== COLLECTED MATERIAL ==
* START *
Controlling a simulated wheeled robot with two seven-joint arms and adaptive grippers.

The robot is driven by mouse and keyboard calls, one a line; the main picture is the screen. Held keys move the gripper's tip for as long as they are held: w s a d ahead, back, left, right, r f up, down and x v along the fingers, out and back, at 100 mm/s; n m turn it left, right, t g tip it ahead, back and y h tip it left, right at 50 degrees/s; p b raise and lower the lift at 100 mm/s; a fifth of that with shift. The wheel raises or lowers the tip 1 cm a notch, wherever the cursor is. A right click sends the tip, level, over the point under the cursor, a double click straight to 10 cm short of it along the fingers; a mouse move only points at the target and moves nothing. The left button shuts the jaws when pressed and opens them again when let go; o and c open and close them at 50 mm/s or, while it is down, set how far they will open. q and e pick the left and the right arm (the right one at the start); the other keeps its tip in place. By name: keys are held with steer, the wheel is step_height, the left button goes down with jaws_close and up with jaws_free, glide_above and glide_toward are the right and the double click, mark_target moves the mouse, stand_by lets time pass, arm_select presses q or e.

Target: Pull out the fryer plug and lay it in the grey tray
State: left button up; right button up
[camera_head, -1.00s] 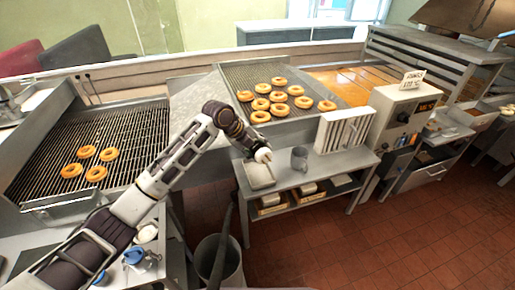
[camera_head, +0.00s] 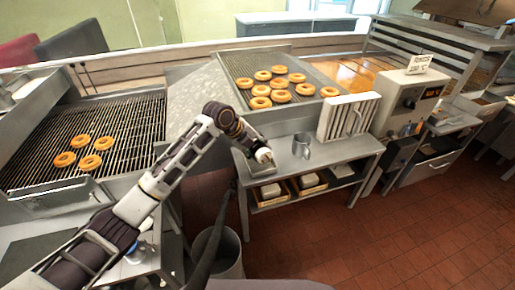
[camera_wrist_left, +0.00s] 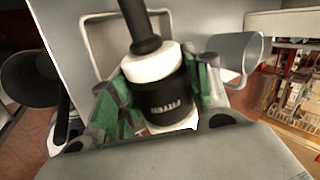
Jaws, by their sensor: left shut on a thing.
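My left gripper (camera_head: 265,158) is shut on the fryer plug (camera_wrist_left: 165,100). In the left wrist view, the plug has a black body with white lettering, a white collar and a black cable leading away from it. The green-padded fingers (camera_wrist_left: 160,100) grip it on both sides. The grey tray (camera_head: 258,171) lies on the steel side table, partly hidden by the gripper. Its pale rim (camera_wrist_left: 87,42) shows behind the plug in the left wrist view. The plug is at the tray; I cannot tell whether it touches it. My right gripper is not in view.
A grey mug (camera_head: 302,146) stands just right of the tray. A white slatted rack (camera_head: 347,117) and a control box (camera_head: 408,103) with a sign are further right. Doughnuts lie on two wire racks. A grey bin (camera_head: 218,255) stands on the floor.

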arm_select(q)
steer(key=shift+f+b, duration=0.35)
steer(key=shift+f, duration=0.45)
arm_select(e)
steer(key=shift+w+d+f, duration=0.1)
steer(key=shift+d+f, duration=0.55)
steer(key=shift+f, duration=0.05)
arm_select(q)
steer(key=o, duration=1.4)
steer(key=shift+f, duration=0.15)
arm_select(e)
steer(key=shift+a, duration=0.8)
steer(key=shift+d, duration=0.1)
* END *
All lines from the line containing "[camera_head, -1.00s]" through the end of the listing above are to be given again exactly; pictures are not part of the copy.

[camera_head, -1.00s] 
[camera_head, +0.00s] 
[camera_wrist_left, +0.00s] 
Jaws, by their sensor: left shut on a thing.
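My left gripper (camera_head: 265,158) is shut on the fryer plug (camera_wrist_left: 165,100). In the left wrist view, the plug has a black body with white lettering, a white collar and a black cable leading away from it. The green-padded fingers (camera_wrist_left: 160,100) grip it on both sides. The grey tray (camera_head: 258,171) lies on the steel side table, partly hidden by the gripper. Its pale rim (camera_wrist_left: 87,42) shows behind the plug in the left wrist view. The plug is at the tray; I cannot tell whether it touches it. My right gripper is not in view.
A grey mug (camera_head: 302,146) stands just right of the tray. A white slatted rack (camera_head: 347,117) and a control box (camera_head: 408,103) with a sign are further right. Doughnuts lie on two wire racks. A grey bin (camera_head: 218,255) stands on the floor.

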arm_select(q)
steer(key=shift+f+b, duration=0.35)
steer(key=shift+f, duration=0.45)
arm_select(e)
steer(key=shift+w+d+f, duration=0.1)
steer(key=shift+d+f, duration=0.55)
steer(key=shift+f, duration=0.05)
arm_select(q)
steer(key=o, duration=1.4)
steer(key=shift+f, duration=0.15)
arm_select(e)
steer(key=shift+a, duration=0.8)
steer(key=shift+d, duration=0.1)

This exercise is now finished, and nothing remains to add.